LEGAL GUIDE
Written by attorney William Francis | Aug 22, 2010

Interstate Custody Disputes

It is not unusual when families break up for one parent to move to another state with the children, or to move away and leave the children. Over the past few decades, the courts, state legislatures and commissions have developed uniform state laws that clearly define the procedures that will be followed when family disputes cross state lines. Similarly, certain treaties may apply to disputes that have crossed international borders. Generally, when parents and children have lived in two states, or in several states and a dispute arises, the courts must first decide which state should assume or exercise jurisdiction. Commonly, judges from the courts of two or more states will schedule a conference call and will discuss the issues presented by a particular situation before making a determination as to the most appropriate forum. Uniform state laws ensure that the judges will apply the same standards in making a decision on which court should hear and decide the case. Consider this example: Mother and Father are granted a divorce in Vermont. Shortly after the divorce, Mother and the children move to Oregon. Father then moves to New York. Three years later, Father becomes unhappy with the schedule for his summer parenting time and wants to make changes, but Mother disagrees. Father gets angry and returns to Vermont. He files a motion for modification and asks the court to order joint custody.
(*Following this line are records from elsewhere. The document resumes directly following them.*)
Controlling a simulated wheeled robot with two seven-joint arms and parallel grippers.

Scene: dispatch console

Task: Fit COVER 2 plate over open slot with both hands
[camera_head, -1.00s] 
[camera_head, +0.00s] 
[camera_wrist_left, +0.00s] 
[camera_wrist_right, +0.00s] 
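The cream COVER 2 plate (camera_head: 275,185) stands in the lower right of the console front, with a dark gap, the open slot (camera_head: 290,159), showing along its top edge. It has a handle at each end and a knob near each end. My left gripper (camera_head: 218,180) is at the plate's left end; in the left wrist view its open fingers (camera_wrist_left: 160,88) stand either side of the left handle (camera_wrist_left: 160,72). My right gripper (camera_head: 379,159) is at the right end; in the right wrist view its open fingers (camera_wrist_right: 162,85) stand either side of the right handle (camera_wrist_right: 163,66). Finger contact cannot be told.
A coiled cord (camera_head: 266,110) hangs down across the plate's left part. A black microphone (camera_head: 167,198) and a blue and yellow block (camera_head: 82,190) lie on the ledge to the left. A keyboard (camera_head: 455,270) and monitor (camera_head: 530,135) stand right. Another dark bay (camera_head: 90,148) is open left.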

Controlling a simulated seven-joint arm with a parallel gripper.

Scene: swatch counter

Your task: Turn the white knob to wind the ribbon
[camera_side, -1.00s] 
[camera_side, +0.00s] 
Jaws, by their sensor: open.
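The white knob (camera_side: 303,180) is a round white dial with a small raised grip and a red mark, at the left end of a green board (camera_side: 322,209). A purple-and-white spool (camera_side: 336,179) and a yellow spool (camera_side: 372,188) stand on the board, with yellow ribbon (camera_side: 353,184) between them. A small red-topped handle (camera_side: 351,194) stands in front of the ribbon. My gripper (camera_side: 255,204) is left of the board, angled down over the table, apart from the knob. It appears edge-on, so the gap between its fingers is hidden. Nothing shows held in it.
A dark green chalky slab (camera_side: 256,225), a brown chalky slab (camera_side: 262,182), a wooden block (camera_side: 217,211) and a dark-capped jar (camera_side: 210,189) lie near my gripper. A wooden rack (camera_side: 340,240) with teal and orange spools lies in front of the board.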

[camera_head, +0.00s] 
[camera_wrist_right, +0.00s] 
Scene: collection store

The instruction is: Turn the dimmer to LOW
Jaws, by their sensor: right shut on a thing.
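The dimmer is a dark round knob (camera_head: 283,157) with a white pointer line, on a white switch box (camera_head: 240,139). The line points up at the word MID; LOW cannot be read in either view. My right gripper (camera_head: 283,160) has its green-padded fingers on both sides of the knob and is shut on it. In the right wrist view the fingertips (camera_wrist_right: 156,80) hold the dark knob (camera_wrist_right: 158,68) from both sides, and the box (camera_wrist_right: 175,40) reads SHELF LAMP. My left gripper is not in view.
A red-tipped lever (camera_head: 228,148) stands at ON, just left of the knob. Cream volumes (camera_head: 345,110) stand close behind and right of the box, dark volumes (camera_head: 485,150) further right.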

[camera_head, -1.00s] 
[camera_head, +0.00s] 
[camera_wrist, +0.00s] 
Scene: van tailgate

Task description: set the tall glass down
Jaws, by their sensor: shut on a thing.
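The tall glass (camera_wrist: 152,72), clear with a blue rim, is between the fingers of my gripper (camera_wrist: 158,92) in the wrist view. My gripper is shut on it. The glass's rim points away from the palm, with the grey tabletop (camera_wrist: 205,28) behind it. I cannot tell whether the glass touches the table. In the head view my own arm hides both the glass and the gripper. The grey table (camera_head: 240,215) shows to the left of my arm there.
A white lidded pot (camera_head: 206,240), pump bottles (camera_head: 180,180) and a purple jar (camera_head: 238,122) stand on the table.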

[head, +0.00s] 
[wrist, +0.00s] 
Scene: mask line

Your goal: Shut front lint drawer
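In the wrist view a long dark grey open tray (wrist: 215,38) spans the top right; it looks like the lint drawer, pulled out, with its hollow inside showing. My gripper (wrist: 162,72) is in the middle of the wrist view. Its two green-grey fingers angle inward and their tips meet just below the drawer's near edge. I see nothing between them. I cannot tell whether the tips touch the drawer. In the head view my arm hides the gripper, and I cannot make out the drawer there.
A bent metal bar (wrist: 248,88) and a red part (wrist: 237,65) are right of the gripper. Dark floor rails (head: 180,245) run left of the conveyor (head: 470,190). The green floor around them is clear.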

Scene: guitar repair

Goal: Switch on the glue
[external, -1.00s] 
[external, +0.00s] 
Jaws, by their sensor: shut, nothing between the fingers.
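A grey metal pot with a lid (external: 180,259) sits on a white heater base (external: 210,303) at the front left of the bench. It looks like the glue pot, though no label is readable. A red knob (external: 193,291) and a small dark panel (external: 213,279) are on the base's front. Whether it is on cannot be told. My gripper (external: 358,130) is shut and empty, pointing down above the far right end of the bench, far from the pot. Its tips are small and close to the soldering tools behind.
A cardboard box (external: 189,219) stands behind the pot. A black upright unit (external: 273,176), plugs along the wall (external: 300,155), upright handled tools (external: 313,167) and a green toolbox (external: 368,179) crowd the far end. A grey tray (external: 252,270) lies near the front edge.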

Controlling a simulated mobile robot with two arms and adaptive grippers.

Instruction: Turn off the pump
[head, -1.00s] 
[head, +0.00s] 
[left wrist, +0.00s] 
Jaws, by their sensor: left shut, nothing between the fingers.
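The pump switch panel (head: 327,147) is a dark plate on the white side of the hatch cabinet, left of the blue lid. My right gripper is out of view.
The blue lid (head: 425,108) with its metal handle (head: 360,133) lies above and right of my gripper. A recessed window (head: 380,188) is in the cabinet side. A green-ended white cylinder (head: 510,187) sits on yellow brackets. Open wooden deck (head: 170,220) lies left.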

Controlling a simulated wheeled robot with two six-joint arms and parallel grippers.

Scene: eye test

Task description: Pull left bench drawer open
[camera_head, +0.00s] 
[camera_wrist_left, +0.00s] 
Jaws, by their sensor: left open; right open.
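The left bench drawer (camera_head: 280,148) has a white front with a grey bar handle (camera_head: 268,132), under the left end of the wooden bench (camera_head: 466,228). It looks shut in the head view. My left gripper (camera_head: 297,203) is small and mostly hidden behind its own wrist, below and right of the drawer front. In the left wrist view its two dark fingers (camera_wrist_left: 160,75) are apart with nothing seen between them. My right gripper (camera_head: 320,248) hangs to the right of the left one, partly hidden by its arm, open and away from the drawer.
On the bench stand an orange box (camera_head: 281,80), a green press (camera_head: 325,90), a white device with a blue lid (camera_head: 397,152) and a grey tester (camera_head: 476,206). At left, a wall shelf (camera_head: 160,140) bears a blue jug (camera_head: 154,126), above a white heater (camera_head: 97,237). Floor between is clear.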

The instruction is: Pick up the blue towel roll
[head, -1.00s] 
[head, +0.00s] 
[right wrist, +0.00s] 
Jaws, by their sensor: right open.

Should the court order Mother to return to Vermont to appear and defend in this case? There are many variations of this example, but generally speaking, the courts will try to cooperate in applying the uniform laws and will quickly determine which court should hear the new issues the case presents. In the example above, judges from Vermont and Oregon (and possibly New York) would confer and consider evidence and arguments. In this simple example, the judges would probably agree that the case belongs in Oregon, because Vermont is an inconvenient forum, Oregon is now the children’s home state and most of the evidence that would be helpful to a court in making a decision would exist in Oregon. Most interstate cases are far more complicated. In a situation that involves courts in two or more jurisdictions, it is advisable to consult an attorney who is thoroughly familiar with the Uniform Child Custody Jurisdiction and Enforcement Act.